Plan ogólnie dobry, dzieć się wyspi, my jeszcze połazimy z wózkiem, zamiast się wlec z małą za rekę....


... no i połaziliśmy... trafiliśmy w sam środek demonstracji narodowców:angry:
takich z pochodniami, petardami i kordonem policji w kaskach i radiowozami na syrenach:baffled:

spierdzielalismy bokami, żeby jakoś dostać się na tramwaj powrotny, no i jak dotarliśmy gdzie trzeba, to okazało się, że manifa się przesunęła i w ogóle nawet nie ma co obchodzić, bo tramwaje i tak stoją w tłumie:no:


Przepychanki narodowców i antyfaszystów [relacja]

czytam jeszcze k... coś takiego
18:17
Zaczęła się walka.
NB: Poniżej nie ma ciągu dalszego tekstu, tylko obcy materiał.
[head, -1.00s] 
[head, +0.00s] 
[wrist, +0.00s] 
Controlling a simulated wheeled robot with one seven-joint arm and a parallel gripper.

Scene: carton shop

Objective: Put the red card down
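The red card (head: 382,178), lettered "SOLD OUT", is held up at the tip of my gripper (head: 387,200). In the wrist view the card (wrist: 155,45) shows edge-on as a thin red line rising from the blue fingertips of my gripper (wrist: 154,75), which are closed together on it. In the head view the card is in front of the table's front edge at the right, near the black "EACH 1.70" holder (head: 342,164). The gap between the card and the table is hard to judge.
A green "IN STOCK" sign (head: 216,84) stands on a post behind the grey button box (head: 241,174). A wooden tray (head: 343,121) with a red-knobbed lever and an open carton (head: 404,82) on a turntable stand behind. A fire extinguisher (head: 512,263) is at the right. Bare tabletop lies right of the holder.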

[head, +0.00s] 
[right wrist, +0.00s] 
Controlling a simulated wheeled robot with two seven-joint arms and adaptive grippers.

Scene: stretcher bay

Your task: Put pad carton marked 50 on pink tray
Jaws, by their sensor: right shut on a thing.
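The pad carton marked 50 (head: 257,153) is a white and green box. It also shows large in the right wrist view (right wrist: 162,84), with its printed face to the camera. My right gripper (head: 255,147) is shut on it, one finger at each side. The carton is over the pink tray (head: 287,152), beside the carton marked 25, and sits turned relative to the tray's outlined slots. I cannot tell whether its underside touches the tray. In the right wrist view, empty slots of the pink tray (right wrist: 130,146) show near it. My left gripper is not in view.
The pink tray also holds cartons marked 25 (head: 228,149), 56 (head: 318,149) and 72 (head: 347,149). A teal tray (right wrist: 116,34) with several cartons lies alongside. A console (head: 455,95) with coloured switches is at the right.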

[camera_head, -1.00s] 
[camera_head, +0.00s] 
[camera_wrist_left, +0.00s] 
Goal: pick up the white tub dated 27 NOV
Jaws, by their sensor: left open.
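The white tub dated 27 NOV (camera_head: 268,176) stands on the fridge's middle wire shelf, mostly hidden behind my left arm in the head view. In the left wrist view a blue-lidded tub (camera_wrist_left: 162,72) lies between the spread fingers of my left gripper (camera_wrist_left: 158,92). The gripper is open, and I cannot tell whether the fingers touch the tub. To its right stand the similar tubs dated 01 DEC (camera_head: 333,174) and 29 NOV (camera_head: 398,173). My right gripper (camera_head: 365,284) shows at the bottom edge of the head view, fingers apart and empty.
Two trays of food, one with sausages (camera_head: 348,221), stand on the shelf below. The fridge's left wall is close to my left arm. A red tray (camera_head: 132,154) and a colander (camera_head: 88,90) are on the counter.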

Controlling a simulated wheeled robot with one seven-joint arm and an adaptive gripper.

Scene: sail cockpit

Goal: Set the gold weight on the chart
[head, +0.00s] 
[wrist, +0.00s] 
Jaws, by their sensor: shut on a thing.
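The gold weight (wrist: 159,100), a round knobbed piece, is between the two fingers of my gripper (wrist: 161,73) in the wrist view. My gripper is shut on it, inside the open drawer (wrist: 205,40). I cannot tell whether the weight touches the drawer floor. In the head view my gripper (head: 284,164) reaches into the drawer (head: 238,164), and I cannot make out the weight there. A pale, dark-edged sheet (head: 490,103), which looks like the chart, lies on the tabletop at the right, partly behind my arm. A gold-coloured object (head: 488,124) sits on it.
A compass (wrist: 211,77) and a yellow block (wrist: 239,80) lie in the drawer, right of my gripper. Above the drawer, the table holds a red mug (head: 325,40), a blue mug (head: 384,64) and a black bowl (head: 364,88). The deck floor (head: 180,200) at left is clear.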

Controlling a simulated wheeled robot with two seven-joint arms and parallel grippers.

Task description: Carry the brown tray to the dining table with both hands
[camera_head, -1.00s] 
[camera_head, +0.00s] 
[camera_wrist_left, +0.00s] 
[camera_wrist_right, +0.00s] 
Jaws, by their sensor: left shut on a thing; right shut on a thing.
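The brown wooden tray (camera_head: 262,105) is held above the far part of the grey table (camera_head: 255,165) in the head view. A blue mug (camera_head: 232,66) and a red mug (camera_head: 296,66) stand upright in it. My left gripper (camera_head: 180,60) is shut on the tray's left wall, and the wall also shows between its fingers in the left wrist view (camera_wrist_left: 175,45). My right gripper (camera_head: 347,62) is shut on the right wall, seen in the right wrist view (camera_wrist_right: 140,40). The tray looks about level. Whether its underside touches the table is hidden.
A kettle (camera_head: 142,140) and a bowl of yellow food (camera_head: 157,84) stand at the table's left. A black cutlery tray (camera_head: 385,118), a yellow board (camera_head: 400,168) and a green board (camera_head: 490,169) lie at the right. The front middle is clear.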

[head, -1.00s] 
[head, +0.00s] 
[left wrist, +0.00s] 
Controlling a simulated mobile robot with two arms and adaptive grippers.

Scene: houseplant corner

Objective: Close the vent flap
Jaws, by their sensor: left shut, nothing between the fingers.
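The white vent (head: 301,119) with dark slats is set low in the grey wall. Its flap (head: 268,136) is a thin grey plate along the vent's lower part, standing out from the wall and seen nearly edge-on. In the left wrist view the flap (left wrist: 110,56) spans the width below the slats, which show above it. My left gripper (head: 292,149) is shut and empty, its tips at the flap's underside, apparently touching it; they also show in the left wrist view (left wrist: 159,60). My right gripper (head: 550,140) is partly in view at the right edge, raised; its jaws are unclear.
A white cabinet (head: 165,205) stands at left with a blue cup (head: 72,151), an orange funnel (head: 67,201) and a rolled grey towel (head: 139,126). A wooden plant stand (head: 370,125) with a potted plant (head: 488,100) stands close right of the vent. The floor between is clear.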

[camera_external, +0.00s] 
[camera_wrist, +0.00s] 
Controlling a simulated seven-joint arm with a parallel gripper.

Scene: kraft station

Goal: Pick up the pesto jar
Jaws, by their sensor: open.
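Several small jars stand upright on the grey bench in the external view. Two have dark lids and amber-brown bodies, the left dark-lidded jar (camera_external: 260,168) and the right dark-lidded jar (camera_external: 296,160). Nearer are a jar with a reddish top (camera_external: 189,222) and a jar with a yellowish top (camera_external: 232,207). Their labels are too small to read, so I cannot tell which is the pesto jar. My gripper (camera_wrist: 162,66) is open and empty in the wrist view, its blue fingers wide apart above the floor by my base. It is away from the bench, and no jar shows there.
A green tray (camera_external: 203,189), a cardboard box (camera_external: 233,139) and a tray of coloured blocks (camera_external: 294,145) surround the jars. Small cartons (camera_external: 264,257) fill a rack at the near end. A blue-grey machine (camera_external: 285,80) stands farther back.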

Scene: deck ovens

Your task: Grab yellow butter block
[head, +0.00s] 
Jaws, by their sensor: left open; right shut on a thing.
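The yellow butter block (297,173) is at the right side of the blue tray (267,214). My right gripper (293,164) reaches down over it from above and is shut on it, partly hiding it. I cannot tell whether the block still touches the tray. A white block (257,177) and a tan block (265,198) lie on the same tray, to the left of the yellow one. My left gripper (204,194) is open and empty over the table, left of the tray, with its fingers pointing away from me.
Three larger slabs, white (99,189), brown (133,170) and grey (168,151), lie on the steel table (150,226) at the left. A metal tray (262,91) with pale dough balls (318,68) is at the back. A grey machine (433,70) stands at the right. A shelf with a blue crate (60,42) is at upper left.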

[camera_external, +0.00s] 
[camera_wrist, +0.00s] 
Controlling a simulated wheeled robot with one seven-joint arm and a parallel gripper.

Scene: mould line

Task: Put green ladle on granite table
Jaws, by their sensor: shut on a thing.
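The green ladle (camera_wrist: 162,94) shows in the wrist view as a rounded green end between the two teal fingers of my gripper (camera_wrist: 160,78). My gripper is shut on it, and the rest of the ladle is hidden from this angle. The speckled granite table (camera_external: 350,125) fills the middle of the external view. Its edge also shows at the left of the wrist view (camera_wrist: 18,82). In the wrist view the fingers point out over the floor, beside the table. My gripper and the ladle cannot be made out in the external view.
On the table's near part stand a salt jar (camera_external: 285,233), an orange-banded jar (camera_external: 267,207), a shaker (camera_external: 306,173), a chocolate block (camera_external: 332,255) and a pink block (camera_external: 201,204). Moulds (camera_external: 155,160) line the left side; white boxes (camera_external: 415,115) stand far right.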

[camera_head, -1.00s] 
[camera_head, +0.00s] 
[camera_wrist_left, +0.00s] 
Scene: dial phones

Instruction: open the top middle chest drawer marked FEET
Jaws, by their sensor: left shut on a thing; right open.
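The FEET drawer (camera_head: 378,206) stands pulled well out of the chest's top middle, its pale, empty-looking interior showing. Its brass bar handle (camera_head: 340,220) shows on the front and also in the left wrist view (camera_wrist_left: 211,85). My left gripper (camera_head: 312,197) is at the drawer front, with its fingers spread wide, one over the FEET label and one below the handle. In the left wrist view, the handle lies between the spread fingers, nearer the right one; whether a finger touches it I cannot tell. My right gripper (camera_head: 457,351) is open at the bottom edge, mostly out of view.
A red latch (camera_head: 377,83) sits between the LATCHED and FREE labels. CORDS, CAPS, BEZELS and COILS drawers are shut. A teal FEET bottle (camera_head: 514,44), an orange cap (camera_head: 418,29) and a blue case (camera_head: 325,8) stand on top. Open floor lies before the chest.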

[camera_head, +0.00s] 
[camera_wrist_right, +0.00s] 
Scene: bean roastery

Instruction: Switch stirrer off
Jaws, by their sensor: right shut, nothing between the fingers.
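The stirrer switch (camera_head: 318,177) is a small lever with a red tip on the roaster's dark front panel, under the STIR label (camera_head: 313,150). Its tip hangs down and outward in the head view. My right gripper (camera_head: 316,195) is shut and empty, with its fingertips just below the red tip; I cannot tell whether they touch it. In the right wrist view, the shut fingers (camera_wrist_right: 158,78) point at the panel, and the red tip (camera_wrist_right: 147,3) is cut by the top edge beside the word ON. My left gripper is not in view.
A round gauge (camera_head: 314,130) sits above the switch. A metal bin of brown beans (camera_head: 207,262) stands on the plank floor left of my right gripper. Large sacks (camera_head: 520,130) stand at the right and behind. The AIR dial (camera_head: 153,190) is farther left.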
Narodowcy próbują się przedostać z ul. Widok pod Operę. Kilkuset z nich rzuciło się na policjantów. Policja odpowiedziała gazem łzawiącym. Narodowcy krzyczą: "Policja zawsze i wszędzie jeb... będzie". Antyfaszyści cały czas są w kordonie policji. Nie przedzierają się do narodowców.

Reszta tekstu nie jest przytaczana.